»Wir sind an Grenzen gegangen«

Klaus Schwertner, Geschäftsführer der Caritas Wien, hat von Beginn an denAsylwerberprotest in der Votivkirche begleitet. Gespräch über eine Zeit, in der er immer wieder ans Aufhören gedacht hat.VON EVA WINROITHER

Herr Schwertner, seit wann sagt man eigentlich Refugees zu Asylwerbern?

Die Männer haben sich selbst als Refugees bezeichnet. Das ist das erste Mal, dass Asylwerbende selbst für ihre Anliegen eingetreten sind, und das haben wir als Caritas auch unterstützt.

Mittlerweile gibt es eine Refugee-Bewegung. Ist das etwas Spontanes oder etwas in Europa Organisiertes?

Es fällt auf, dass es in mehreren Staaten zu solchen Protesten gekommen ist. Ich bin mir ziemlich sicher, dass es nichts europaweit Organisiertes ist.

Aber die Menschen dahinter benutzen teilweise ähnliche Logos. Wieso glauben Sie, dass das nicht europaweit organisiert ist?

Natürlich wird es einen Austausch zwischen den Protesten geben. Das ist legitim. Ich glaube aber nicht, dass dahinter ein europäisches Netzwerk steckt. So funktioniert das nicht.

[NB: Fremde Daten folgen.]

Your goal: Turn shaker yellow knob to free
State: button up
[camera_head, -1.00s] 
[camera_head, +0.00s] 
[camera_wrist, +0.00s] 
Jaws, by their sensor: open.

Sie haben selbst gesagt, dass man Asylwerber nicht instrumentalisieren darf. Wie stellt die Caritas sicher, dass sie sich nicht von dieser Bewegung instrumentalisieren lässt?

Wir sind als Caritas nicht naiv. Wir haben intern immer wieder diskutiert, worin unsere Aufgabe liegt. 2012 sind wir in die Votivkirche gerufen worden, um zu vermitteln. Das haben wir gemacht. Seither haben wir uns jeden Tag gefragt, was unsere Aufgabe ist, wie weit wir gehen können. Und: Dürfen wir diese Männer anders behandeln als die Menschen in unseren Flüchtlingshäusern?

Dürfen Sie?

Sie haben eine Sonderstellung, weil sie für ein Anliegen eingetreten sind und sie sich deswegen auch besonders exponiert haben. Gleichzeitig haben sie auch auf Probleme aufmerksam gemacht, auf die wir in unserer täglichen Arbeit immer wieder stoßen.

Heißt das, dass Menschen, die in die Medien gehen, auch mehr Aufmerksamkeit von der Caritas bekommen?

Seit 2006 wurde das Asyl- und Fremdenrecht elfmal verschärft. Dass das zu Ungerechtigkeiten führt, verwundert nicht. Wenn Sie mich fragen, ob wir damals froh waren, als Caritas in die Votivkirche geholt zu werden: Nein. Aber froh ist keine Kategorie. Wir wurden von vielen Seiten kritisiert. Gleichzeitig glaube ich: Wir würden wieder so handeln.

Die Proteste haben auch die Frage aufgeworfen, ob sich Asylwerber politisch organisieren dürfen. Dürfen sie?

Ich halte es für ganz wichtig, dass Menschen für ihre Anliegen selbst eintreten. Der Protest hat auch in der Caritas viel verändert. Im Behindertenbereich gibt es etwa schon seit Jahren Interessenvertreter. Das ist im Asylwesen neu.

Wenn sie wirklich für sich selbst sprechen.

Ich war selbst wochenlang in der Votivkirche und später im Servitenkloster. Und ich habe die Erfahrung gemacht, dass diese Menschen sehr klar sagen, was sie wollen und was nicht.

Unter anderem wollten sie die Hilfe der Caritas nicht. Das haben sie mehrmals gesagt.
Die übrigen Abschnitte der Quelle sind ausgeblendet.